Further, unless otherwise stated, each routine or application may be embodied as: (i) a stand-alone software program, (ii) a module or sub-module of a software program, (iii) a routine or sub-routine of a software program, or (iv) a resource invoked or accessed by a software program via a “call” to thereby cause the system to implement the task or function associated with the resource. Each routine may be represented by code implemented in any desired language, such as source code (e.g., interpretable for execution or compilable into a lower level code), object code, bytecode, machine code, microcode, or the like. The code may be written in any suitable programming or scripting language (e.g., C, C++, Java, Actionscript, Objective-C, Javascript, CSS, Python, XML, Swift, Ruby, Elixir, Rust, Scala, or others).
Finally, the patent claims at the end of this document are not intended to be construed under 35 U.S.C. § 112(f) unless traditional means-plus-function language is expressly recited, such as “means for” or “step for” language being explicitly recited in the claim(s). At least some aspects of the systems and methods described herein are directed to an improvement to computer functionality, and improve the functioning of conventional computers.

Claims

What is claimed is:

1. A system configured to utilize a measurement of shaft torque in a valve, the system comprising:

a valve obstructor for a valve, the valve obstructor configured to adjust position relative to the valve body to adjust a flow of material through the valve;

a shaft mechanically linked to the valve obstructor;

an actuator that is mechanically linked to the shaft and that is configured to actuate the shaft;

a valve controller configured to transmit an actuation signal to the actuator to actuate the shaft and to thereby achieve a desired position or orientation of the valve obstructor;

a strain sensor disposed on the shaft and configured to: (i) detect a mechanical deformation of the shaft; (ii) generate, based on the detected mechanical deformation, an electrical signal encoded with the measured value for a torque parameter; and (iii) transmit the electrical signal; and

an electric-to-pressure converter communicatively coupled to both the strain sensor and the valve controller, wherein the electric-to-pressure converter is configured to (i) receive the electrical signal; (ii) decode the electrical signal to detect the measured value; (iii) generate a pressure signal encoded with the measured value; and (iv) transmit, to the valve controller, the pressure signal encoded with the measured value for the torque parameter.

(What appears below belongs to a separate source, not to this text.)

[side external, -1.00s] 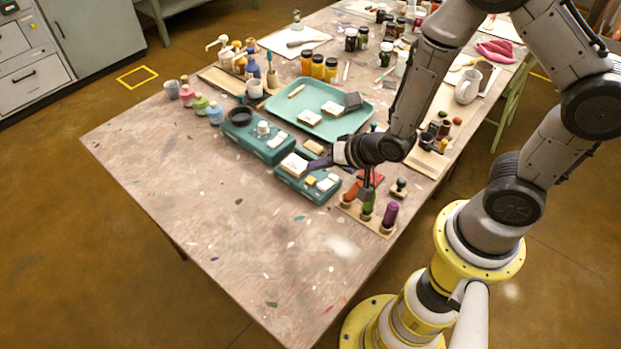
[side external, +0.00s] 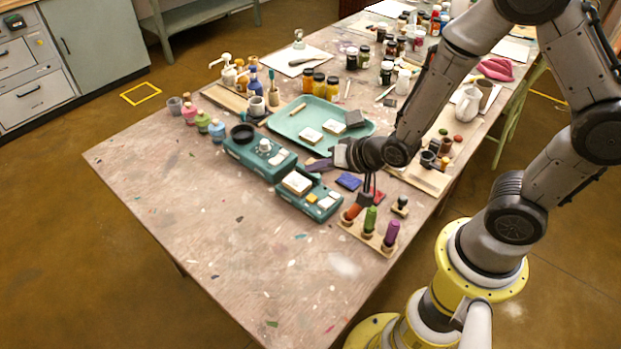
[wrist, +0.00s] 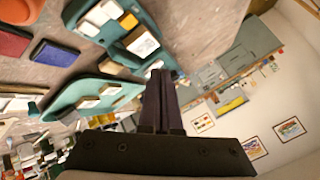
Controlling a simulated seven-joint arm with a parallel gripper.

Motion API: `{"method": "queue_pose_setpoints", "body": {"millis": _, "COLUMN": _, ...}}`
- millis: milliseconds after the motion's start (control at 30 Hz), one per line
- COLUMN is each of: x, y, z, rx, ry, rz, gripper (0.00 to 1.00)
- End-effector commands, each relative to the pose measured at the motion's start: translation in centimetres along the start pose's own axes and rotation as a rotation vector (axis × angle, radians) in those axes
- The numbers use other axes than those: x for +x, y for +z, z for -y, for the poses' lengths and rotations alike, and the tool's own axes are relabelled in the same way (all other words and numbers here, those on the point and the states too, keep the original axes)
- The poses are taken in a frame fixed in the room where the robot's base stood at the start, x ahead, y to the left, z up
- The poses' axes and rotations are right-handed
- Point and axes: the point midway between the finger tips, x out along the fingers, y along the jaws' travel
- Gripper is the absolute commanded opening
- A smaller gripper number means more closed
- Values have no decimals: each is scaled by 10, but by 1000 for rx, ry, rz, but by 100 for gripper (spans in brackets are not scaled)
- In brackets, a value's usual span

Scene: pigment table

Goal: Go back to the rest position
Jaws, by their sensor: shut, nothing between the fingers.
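My gripper (side external: 318,166) hangs above the table at the near edge of the green tray (side external: 283,124), its fingers pointing left. In the wrist view the dark fingers (wrist: 159,100) lie together, shut and empty. Below and left of it, two teal devices stand on the table: one with a black dish (side external: 260,151) and one with a pale block on top (side external: 308,193).
A wooden rack (side external: 368,236) with coloured cylinders stands near the table's right edge. Small bottles (side external: 202,121) and yellow jars (side external: 319,84) stand farther back. The table's front left is clear.

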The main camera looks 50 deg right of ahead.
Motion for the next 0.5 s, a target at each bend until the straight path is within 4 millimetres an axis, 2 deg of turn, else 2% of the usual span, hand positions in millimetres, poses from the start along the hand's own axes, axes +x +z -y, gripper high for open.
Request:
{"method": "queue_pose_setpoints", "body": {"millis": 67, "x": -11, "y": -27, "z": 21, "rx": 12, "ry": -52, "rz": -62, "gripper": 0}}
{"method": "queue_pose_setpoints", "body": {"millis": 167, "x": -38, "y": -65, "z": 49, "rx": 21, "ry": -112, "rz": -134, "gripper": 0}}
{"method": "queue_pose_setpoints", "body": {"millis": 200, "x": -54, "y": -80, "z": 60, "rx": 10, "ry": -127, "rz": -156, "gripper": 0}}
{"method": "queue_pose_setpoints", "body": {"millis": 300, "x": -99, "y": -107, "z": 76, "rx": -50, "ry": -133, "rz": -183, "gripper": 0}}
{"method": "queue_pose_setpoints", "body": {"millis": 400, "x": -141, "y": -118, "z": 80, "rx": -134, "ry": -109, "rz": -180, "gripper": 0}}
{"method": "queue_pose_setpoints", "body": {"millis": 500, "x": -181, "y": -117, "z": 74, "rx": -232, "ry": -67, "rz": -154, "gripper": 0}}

2. The control of claim 1, wherein the valve controller is configured to: (i) analyze the measured value for the torque parameter and (ii) cause an alarm to be generated in response to determining that the measured value falls outside a desired range.

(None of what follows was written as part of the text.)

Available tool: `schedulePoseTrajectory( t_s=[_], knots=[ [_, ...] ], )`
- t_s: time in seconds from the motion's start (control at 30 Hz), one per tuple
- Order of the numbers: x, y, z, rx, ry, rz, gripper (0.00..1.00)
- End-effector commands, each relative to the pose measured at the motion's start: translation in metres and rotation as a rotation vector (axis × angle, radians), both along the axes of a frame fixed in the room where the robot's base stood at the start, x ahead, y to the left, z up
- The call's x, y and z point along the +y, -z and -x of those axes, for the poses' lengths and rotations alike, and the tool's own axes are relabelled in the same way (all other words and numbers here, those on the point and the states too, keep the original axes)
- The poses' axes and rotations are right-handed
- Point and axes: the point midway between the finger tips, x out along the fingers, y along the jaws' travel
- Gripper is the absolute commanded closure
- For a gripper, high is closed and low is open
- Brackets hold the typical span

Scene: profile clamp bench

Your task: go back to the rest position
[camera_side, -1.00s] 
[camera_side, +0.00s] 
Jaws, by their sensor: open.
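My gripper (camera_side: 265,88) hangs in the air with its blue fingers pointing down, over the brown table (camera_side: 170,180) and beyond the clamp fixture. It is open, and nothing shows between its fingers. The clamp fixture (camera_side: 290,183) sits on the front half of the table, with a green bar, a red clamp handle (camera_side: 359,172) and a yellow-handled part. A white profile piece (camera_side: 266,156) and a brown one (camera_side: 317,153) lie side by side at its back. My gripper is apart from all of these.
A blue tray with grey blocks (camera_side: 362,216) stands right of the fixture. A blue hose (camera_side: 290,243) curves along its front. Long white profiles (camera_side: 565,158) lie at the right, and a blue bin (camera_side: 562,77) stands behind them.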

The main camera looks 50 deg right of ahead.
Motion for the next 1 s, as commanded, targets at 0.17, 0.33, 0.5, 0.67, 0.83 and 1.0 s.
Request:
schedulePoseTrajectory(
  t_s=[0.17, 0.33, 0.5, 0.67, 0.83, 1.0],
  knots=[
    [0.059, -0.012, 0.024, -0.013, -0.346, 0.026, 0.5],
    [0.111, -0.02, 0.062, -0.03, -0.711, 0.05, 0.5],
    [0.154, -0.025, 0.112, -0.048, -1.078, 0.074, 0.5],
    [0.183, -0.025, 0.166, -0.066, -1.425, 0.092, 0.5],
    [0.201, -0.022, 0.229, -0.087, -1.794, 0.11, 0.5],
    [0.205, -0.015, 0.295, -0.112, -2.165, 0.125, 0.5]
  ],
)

3. The system of claim 2, wherein the desired range is determined from an analysis of a history of measured values for the torque parameter.

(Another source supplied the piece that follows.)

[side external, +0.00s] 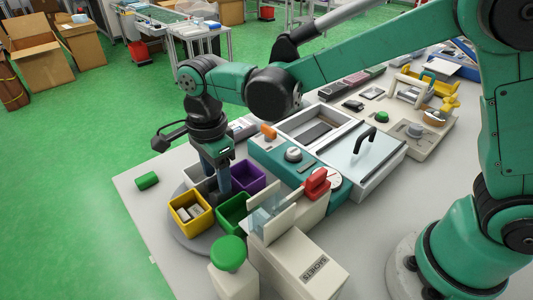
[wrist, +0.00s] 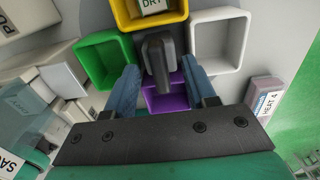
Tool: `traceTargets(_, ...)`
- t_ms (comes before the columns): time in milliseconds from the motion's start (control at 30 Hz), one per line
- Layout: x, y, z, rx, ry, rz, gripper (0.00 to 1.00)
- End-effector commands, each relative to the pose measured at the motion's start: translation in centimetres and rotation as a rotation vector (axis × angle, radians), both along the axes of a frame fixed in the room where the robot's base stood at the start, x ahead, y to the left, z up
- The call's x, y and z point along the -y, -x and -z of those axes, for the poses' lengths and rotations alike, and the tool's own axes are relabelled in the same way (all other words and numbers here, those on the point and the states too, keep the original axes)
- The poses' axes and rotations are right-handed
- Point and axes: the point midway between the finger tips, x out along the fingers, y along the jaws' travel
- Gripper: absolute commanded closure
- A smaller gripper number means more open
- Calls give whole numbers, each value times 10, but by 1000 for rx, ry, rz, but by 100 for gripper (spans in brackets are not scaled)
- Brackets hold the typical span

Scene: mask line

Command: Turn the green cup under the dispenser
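The green cup (side external: 233,213) is a square open bin on a round grey turntable (side external: 187,238). It also shows in the wrist view (wrist: 82,62), left of centre. The dispenser (side external: 300,260) is a pale box marked SACHETS with a clear chute (side external: 265,214) close beside the green cup. A dark grey handle (wrist: 158,62) stands amid the cups. My gripper (wrist: 160,82) is over the turntable, its blue fingers apart on both sides of the handle with visible gaps. In the side view my gripper (side external: 217,185) hides the handle.
A yellow cup (side external: 189,223) holding pale pieces, a purple cup (side external: 247,176) and a white cup (wrist: 220,42) share the turntable. A green cylinder (side external: 147,181) lies at left.

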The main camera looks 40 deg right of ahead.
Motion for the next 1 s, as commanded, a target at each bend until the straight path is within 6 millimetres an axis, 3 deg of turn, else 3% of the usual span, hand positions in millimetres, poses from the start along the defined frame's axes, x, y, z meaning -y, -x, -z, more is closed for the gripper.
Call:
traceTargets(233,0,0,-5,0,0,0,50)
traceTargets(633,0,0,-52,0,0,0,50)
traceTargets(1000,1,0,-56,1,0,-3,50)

4. The system of claim 1, wherein the valve controller is configured to receive the pressure signal; determine that the measured value exceeds a threshold; and in response to determining that the measured value exceeds the threshold, transmit an actuation signal to the actuator to cause the actuator to actuate the shaft in a manner that drives the valve obstructor to a safe state.

5. The system of claim 1, wherein the electrical signal is a voltage signal and wherein the electric-to-pressure converter is a voltage-to-pressure converter.

6. The system of claim 1, wherein the valve controller is communicatively coupled to a process controller, wherein the valve controller is configured to generate and transmit the actuator signal based on a command received from the process controller.

7. The system of claim 1, wherein the valve controller includes one or more processors and one or more memories storing a control routine, wherein the control routine, when executed by the one or more processors, cause the valve controller to generate and transmit the actuator signal based on an output of the control routine.

8. The system of claim 1, wherein the actuator signal is a pneumatic signal.

9. The system of claim 1, wherein the valve obstructor is configured to adjust position by rotating around an axis parallel to the shaft to thereby adjust the flow of the material through the valve body.

10. The system of claim 1, wherein the valve obstructor is configured to adjust position by moving in a linear direction to thereby adjust the flow of the material through the valve body.

11. A method for utilizing a measurement of shaft torque in a valve, the method comprising:

detecting, via a strain gauge disposed on a shaft of a valve, a mechanical deformation of the shaft;

generating, based on the detected mechanical deformation, an electrical signal representing a measured value for a torque parameter;

detecting, via an electric-to-pressure converter, the electrical signal;

decoding the electrical signal to detect the measured value;

encoding a pressure signal with the measured value; and

transmitting the pressure signal with the measured value for the torque parameter to a valve controller for the valve.

12. The method of claim 11, further comprising:

analyzing the measured value for the torque parameter;

determining that the measured value falls outside a desired range; and

in response to said determining, generating an alarm.

13. The method of claim 12, wherein the desired range is determined from an analysis of a history of measured values for the torque parameter.

14. The method of claim 11, further comprising:

analyzing the measured value to determine that the measured value exceeds a threshold;

in response to said determining, transmitting, via the valve controller, an actuation signal to an actuator for the valve to cause the actuator to actuate the shaft in a manner that drives a valve obstructor for the valve to a safe state.

15. The method of claim 11, wherein the electrical signal is a voltage signal and wherein the electric-to-pressure converter is a voltage-to-pressure converter.

16. The method of claim 11, wherein the electrical signal is a current signal and wherein the electric-to-pressure converter is a current-to-pressure converter.

17. The method of claim 11, wherein the valve controller is communicatively coupled to a process controller, wherein the method further comprises transmitting the measured value from the valve controller to the process controller.

18. The method of claim 11, wherein encoding the pressure signal with the measured value includes transmitting the pressure signal at a given pressure within a range of 3-15 psi, wherein the given pressure represents the measured value.

19. The method of claim 11, wherein the mechanical deformation is a rotational deformation of the shaft.

20. The method of claim 11, wherein the mechanical deformation is a linear deformation of the shaft.